▸ Collected data
::::::::

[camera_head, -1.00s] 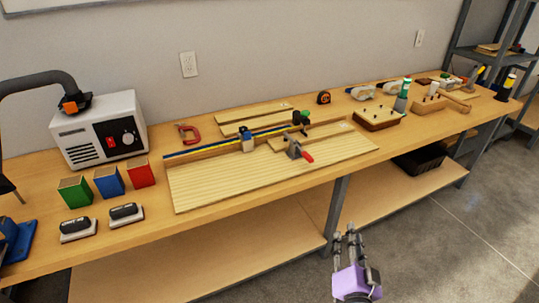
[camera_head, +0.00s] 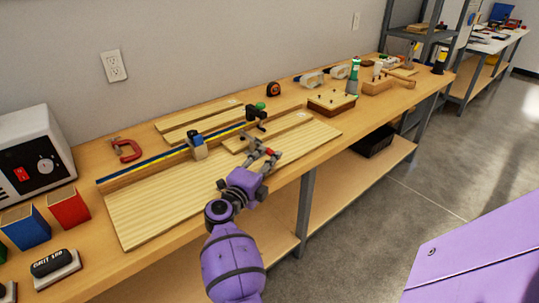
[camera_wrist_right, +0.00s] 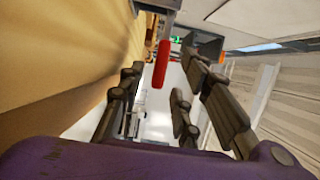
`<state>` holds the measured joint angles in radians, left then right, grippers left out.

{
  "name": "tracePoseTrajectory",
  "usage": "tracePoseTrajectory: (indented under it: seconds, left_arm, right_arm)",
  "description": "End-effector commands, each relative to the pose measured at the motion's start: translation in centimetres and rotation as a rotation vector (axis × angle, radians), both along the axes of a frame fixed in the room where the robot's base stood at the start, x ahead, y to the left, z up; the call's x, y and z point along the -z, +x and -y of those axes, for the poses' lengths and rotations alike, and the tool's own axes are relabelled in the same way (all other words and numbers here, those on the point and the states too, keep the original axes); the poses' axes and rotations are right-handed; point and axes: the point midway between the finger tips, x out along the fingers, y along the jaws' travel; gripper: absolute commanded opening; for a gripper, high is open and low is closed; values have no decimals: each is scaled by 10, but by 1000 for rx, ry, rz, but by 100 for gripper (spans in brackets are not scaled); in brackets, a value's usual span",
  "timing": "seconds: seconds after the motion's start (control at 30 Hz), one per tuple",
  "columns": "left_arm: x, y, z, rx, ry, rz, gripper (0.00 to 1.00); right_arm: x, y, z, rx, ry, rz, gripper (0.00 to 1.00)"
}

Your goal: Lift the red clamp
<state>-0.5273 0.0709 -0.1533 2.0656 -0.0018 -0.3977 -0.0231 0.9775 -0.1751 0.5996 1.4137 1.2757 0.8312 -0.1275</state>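A red C-shaped clamp (camera_head: 126,150) lies on the workbench, left of the boards, in the head view. A second clamp, a grey one with a red handle (camera_head: 271,152), is at the front edge of the large wooden board; my right gripper partly hides it. My right gripper (camera_head: 262,157) reaches in over the bench edge at this handle. In the right wrist view the red handle (camera_wrist_right: 161,64) stands ahead between the spread fingers of my right gripper (camera_wrist_right: 160,92), which is open. I cannot tell whether any finger touches it. My left gripper is not in view.
The large board (camera_head: 150,205) carries a blue-and-yellow fence (camera_head: 150,170) with a small blue-topped block (camera_head: 198,146). A green-knobbed clamp (camera_head: 257,113) stands behind my gripper. A brown pegged block (camera_head: 332,103) is to the right. The floor in front is free.

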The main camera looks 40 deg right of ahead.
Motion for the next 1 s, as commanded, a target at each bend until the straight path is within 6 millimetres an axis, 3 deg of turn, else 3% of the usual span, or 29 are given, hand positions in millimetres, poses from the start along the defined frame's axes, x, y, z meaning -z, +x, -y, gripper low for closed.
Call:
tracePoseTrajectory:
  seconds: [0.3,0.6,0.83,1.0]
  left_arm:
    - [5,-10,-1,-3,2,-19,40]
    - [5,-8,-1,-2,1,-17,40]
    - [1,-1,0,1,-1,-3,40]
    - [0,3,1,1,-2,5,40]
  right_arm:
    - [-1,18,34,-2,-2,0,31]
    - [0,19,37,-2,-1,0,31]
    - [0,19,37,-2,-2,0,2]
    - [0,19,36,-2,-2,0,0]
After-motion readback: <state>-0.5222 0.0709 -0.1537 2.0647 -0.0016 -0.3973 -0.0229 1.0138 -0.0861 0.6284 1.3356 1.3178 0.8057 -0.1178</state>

::::::::

▸ Task objective
Repeat the span of lines that opens with the line holding "seconds after the" and closes with the line holding "The main camera looks 40 deg right of ahead.", exactly as it stands.

▸ Task answer
  "timing": "seconds: seconds after the motion's start (control at 30 Hz), one per tuple",
  "columns": "left_arm: x, y, z, rx, ry, rz, gripper (0.00 to 1.00); right_arm: x, y, z, rx, ry, rz, gripper (0.00 to 1.00)"
}

Your goal: Lift the red clamp
<state>-0.5273 0.0709 -0.1533 2.0656 -0.0018 -0.3977 -0.0231 0.9775 -0.1751 0.5996 1.4137 1.2757 0.8312 -0.1275</state>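A red C-shaped clamp (camera_head: 126,150) lies on the workbench, left of the boards, in the head view. A second clamp, a grey one with a red handle (camera_head: 271,152), is at the front edge of the large wooden board; my right gripper partly hides it. My right gripper (camera_head: 262,157) reaches in over the bench edge at this handle. In the right wrist view the red handle (camera_wrist_right: 161,64) stands ahead between the spread fingers of my right gripper (camera_wrist_right: 160,92), which is open. I cannot tell whether any finger touches it. My left gripper is not in view.
The large board (camera_head: 150,205) carries a blue-and-yellow fence (camera_head: 150,170) with a small blue-topped block (camera_head: 198,146). A green-knobbed clamp (camera_head: 257,113) stands behind my gripper. A brown pegged block (camera_head: 332,103) is to the right. The floor in front is free.

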The main camera looks 40 deg right of ahead.

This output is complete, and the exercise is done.